* _Robot state and action records_
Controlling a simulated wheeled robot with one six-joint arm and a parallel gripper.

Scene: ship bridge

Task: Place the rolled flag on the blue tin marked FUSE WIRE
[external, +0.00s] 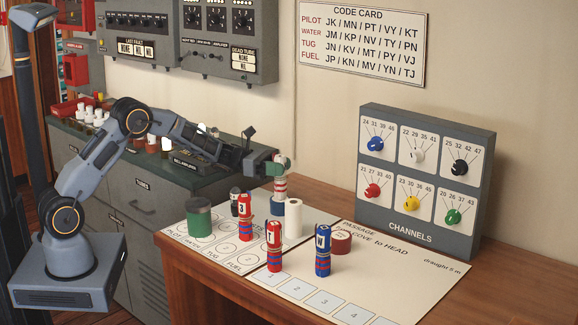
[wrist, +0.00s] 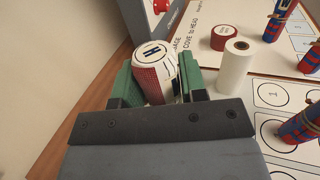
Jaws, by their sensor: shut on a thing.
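My gripper (external: 279,168) is shut on a rolled flag (external: 280,188), red and white, held upright. In the wrist view the flag (wrist: 154,72) sits between the green jaw pads of my gripper (wrist: 155,82), with a letter H on its pale top. A small blue thing (external: 277,208), likely the blue tin, shows directly below the flag in the external view. Its marking is not readable. I cannot tell whether the flag's lower end touches it. It is hidden in the wrist view.
A white roll (external: 293,219) stands close beside the blue thing. A red tin (external: 341,242), a green tin (external: 198,218) and several red-and-blue rolled flags (external: 322,252) stand on the chart sheets. The channels box (external: 425,180) stands behind, right of my gripper.

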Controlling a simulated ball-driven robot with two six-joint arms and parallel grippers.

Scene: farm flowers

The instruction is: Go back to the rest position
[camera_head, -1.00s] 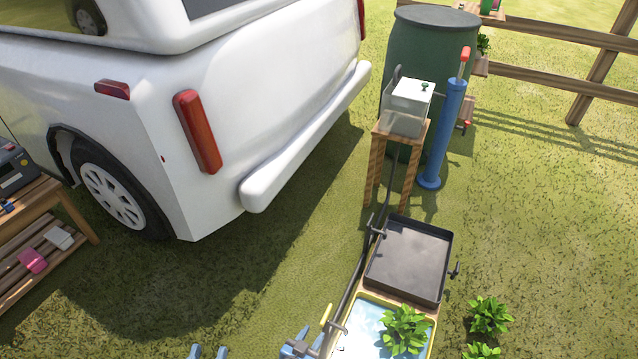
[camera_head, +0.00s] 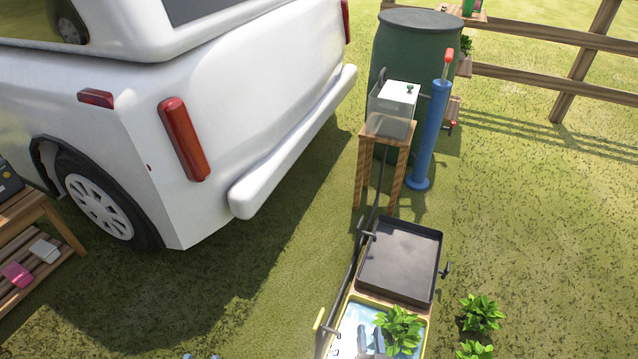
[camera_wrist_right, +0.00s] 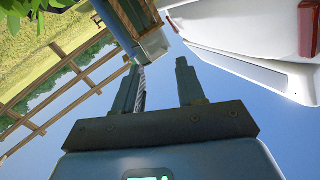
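My right gripper (camera_head: 370,341) shows as two grey fingers at the bottom edge of the head view, over the blue-water basin (camera_head: 347,343). In the right wrist view its two fingers (camera_wrist_right: 160,68) stand apart with nothing held between them. My left gripper (camera_head: 201,356) shows only as two small blue tips, spaced apart, at the bottom edge of the head view. Nothing shows between them; the rest of it is out of frame.
A leafy plant (camera_head: 401,325) stands at the basin, right of my right gripper. A yellow handle (camera_head: 318,319) sits to its left. Behind are a dark tray (camera_head: 398,262), a blue pump (camera_head: 428,135) and a green barrel (camera_head: 420,55). A white van (camera_head: 165,190) fills the left. Grass between is clear.

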* _TASK GOAL_
Give again exactly the lines running from the beginning of the material above through the line that contains "[wrist, +0.00s]", and leave out every picture.

* _TASK RESULT_
Controlling a simulated wheeled robot with one six-joint arm and a parallel gripper.

Scene: ship bridge

Task: Place the rolled flag on the blue tin marked FUSE WIRE
[external, +0.00s] 
[wrist, +0.00s] 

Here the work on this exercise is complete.